小説を読んで「元ネタはこれだったのか!」と衝撃を受けたので、たとえば今後「夜に駆ける」を聴くたびにこの小説の内容は間違いなく思い出すことになるのですが、一方で小説を読む前に「夜に駆ける」を聴いて感じていた自分なりの「夜に駆ける」の解釈も、自分にとっては「本当」であり続けると思う。むしろ元ネタを提示されたことで、別の角度から光が当たって元の形が分かるようになったというか、それまでの自分なりのYOASOBI楽曲の解釈がどういうものだったのか、輪郭がハッキリしてくる感覚もあって面白かった。

結論

なので「元ネタの表現のエモいとこ取り」×「様々な解釈の余地を残す編集」がYOASOBI楽曲の強みだと小説を読んで気づきました!以上!

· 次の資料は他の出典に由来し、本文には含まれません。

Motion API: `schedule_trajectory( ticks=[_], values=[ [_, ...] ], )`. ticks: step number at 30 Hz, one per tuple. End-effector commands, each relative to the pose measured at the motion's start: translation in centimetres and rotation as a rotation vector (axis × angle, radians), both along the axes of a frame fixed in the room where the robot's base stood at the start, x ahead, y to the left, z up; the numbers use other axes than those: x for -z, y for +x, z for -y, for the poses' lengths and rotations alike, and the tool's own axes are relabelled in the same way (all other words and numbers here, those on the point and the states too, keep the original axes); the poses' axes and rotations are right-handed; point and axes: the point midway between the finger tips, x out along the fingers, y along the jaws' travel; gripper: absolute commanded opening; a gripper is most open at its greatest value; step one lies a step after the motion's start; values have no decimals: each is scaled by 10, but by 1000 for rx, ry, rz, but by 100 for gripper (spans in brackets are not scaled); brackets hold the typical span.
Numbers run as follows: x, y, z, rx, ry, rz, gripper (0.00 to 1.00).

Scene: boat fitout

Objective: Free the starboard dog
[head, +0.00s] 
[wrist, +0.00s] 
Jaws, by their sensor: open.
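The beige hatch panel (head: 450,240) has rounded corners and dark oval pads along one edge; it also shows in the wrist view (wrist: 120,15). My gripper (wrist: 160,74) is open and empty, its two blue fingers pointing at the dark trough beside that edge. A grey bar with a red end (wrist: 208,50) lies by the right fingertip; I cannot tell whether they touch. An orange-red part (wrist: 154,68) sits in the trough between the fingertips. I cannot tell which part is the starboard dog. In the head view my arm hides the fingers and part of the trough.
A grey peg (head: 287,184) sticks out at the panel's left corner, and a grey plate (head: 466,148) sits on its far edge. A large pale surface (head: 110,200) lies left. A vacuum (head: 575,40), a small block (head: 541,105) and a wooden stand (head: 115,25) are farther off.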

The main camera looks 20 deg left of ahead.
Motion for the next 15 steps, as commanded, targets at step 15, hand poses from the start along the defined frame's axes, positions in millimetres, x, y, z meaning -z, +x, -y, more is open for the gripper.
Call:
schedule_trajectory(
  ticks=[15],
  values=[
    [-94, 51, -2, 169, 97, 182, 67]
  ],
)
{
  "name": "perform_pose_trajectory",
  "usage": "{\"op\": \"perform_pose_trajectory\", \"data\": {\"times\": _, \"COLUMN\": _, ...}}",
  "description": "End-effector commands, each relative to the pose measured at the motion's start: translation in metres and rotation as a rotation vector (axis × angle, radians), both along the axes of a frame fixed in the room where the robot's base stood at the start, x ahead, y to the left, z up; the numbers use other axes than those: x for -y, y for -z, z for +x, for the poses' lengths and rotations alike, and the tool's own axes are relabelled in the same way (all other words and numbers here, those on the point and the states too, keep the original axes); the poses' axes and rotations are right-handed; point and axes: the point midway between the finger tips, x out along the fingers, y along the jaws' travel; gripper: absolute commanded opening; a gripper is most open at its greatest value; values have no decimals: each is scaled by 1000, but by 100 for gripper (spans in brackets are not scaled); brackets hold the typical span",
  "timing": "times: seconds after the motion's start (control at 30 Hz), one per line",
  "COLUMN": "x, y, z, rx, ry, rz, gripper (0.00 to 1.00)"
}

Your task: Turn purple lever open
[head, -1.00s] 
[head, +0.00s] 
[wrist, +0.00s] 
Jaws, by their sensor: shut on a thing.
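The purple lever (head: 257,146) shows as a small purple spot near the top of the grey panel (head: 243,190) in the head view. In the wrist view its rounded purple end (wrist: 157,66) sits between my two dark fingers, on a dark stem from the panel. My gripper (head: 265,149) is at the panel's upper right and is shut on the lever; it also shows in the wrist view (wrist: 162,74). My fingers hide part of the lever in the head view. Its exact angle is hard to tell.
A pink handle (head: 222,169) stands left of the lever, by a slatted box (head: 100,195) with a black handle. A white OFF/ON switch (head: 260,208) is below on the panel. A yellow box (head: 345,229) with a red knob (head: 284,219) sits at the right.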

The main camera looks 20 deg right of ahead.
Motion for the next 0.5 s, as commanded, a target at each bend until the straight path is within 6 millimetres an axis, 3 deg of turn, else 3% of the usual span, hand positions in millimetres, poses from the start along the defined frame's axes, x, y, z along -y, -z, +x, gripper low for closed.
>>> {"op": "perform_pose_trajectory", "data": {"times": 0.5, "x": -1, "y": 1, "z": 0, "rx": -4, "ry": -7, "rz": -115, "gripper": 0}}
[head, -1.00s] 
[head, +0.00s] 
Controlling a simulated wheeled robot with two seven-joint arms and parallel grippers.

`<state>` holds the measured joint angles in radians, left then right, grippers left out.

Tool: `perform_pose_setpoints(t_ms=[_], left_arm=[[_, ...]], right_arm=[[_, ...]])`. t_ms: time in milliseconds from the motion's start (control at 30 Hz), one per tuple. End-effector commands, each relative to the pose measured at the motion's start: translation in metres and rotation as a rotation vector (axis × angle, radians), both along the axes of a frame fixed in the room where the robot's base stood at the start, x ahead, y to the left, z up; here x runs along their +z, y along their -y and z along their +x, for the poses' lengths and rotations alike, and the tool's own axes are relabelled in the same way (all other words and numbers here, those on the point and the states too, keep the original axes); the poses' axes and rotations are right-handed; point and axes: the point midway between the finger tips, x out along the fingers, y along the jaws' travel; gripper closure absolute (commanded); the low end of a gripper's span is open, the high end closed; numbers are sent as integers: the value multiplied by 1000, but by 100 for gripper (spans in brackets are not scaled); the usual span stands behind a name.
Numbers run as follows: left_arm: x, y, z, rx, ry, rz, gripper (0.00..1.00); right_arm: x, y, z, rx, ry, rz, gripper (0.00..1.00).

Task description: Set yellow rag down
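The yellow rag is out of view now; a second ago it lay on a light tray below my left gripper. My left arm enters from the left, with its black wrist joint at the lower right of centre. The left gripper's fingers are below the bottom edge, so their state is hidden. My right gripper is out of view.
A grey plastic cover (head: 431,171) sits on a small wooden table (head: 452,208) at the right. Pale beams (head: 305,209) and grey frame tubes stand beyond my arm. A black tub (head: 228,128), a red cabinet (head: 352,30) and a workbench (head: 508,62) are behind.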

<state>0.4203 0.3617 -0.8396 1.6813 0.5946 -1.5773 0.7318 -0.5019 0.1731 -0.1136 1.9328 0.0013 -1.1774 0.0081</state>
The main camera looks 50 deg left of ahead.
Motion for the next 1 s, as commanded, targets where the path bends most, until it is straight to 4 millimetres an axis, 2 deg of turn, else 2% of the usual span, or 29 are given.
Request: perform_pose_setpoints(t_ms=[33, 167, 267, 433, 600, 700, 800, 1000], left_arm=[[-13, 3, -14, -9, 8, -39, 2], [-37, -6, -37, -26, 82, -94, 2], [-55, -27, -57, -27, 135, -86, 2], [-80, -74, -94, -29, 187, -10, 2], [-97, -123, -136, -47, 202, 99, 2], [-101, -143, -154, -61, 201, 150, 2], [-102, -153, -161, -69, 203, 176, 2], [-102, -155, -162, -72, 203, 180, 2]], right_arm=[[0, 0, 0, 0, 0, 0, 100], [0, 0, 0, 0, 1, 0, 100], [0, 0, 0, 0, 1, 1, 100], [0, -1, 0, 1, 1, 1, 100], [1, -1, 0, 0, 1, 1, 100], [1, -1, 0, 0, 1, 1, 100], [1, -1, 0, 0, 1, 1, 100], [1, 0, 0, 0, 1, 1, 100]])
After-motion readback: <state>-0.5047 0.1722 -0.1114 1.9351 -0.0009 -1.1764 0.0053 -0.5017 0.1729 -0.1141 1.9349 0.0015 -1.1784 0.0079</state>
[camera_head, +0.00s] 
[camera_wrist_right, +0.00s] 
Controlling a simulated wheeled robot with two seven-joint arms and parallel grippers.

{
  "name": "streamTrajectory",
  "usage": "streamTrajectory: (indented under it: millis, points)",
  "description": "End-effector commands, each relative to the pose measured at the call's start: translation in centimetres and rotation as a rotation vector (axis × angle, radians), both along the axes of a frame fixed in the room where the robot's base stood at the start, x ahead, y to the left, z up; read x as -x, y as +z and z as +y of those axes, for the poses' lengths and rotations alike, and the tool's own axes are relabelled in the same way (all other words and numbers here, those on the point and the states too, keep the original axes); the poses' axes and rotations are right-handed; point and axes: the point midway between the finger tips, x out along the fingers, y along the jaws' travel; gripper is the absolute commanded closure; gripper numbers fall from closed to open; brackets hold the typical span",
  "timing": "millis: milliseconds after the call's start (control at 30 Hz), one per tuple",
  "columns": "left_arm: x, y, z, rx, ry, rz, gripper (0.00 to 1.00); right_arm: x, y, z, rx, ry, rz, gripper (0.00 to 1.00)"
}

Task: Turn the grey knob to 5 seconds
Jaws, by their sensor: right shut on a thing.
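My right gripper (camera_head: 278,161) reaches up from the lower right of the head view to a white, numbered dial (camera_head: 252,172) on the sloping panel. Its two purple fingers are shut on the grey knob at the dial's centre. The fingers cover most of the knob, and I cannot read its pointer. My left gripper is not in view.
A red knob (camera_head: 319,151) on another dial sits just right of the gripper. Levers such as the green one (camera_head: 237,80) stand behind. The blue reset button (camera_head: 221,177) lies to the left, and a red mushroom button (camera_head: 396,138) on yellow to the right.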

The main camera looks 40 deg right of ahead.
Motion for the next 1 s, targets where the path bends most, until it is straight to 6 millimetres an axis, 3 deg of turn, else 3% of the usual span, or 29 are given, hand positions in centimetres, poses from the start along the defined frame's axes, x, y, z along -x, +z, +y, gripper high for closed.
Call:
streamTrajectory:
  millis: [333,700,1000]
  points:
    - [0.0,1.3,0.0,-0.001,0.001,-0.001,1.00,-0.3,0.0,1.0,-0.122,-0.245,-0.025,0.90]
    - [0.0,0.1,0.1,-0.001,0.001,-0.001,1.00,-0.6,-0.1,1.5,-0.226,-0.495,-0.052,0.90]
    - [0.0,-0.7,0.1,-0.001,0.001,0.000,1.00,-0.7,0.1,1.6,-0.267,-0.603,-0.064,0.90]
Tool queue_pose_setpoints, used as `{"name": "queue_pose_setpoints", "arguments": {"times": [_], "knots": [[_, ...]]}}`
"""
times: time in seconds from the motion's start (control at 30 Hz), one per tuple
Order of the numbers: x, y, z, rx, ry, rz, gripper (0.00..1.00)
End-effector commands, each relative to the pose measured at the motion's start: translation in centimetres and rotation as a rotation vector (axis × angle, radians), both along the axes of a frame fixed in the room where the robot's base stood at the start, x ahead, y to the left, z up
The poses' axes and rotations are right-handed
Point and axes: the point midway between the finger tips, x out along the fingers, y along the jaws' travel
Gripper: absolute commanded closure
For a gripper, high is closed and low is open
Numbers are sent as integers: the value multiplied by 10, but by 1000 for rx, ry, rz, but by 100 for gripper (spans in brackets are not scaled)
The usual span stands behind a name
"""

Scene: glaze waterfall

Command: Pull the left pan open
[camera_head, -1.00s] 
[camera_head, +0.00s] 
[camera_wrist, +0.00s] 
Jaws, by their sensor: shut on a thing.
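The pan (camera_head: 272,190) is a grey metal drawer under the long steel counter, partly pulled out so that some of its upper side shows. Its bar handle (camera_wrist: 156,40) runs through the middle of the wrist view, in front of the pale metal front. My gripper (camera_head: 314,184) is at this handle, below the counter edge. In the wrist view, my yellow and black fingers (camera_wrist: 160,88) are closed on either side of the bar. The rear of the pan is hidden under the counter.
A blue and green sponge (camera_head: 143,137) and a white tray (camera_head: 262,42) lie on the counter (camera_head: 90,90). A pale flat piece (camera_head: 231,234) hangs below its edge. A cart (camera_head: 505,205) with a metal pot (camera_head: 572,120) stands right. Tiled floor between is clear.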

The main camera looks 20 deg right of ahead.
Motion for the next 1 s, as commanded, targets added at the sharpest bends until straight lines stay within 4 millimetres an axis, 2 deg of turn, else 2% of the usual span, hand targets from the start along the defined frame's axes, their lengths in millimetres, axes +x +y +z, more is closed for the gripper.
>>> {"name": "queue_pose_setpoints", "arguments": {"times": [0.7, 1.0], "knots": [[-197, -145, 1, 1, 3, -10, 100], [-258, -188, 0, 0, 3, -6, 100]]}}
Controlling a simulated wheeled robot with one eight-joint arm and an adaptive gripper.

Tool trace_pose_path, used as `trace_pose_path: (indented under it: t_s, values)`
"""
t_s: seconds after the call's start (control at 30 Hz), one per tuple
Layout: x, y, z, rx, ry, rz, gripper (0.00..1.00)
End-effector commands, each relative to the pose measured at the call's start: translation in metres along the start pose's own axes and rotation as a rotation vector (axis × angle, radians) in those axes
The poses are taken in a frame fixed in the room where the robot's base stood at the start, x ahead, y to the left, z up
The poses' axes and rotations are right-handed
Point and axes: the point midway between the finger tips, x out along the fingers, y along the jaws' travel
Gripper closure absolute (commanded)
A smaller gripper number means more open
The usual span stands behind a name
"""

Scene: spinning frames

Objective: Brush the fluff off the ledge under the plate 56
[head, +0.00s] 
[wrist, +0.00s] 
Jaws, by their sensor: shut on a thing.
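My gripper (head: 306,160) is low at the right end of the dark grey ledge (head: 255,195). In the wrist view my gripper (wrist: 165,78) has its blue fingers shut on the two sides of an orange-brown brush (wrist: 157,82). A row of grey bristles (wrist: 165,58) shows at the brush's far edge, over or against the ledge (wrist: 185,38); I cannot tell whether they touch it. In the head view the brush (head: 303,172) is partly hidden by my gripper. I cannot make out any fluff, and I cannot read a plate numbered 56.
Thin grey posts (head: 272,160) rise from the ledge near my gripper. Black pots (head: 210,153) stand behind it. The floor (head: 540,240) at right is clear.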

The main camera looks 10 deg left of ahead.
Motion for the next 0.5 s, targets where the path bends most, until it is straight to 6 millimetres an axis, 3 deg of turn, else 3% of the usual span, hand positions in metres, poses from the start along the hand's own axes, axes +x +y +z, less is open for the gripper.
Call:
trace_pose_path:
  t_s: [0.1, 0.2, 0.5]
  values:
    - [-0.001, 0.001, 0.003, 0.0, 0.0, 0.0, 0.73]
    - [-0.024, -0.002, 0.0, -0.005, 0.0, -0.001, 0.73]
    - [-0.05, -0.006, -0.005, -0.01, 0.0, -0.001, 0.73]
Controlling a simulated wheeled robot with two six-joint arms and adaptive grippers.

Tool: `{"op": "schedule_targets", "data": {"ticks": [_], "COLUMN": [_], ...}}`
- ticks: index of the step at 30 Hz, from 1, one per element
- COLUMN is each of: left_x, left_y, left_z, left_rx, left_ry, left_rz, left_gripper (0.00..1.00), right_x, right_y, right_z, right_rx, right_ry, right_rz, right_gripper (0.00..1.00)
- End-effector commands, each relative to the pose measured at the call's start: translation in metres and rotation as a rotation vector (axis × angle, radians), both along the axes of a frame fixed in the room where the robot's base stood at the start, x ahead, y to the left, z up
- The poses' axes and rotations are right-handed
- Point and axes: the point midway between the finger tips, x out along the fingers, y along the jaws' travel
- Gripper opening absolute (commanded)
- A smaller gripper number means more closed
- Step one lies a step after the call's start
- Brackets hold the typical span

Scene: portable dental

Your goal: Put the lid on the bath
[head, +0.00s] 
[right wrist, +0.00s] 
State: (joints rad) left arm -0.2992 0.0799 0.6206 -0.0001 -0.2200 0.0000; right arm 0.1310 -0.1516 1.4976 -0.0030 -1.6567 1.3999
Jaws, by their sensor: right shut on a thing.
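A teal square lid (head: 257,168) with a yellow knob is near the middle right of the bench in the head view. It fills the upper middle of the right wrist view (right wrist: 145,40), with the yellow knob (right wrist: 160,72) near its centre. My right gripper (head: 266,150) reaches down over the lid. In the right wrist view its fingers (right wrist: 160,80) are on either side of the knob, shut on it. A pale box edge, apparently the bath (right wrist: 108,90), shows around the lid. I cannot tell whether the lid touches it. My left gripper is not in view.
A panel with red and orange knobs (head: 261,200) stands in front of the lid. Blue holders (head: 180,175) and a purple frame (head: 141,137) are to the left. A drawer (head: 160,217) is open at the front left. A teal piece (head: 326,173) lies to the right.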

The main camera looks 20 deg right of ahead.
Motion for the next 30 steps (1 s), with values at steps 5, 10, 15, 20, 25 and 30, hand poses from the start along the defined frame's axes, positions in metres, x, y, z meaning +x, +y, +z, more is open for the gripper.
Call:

YOASOBIの楽曲、1~2曲好きなのあるよ~、ぐらいでも読んでみて損はないと思う。

まあ、褒めてばっかりもアレなので言っておくと、全体的に小説としては稚拙な部分が目立つようなものではあること。ここにある程度目をつぶればかなり面白いコンテンツだと思う。

あと「カメラを止めるな!」みたいな、同じ場面を違う視点から2回描いて謎解きするタイプの話が多いな?そういう別視点からの謎解きみたいなのじゃない良さもあるよと言いたい。

「ハルジオン」と「群青」の原作小説も読んでみようかな。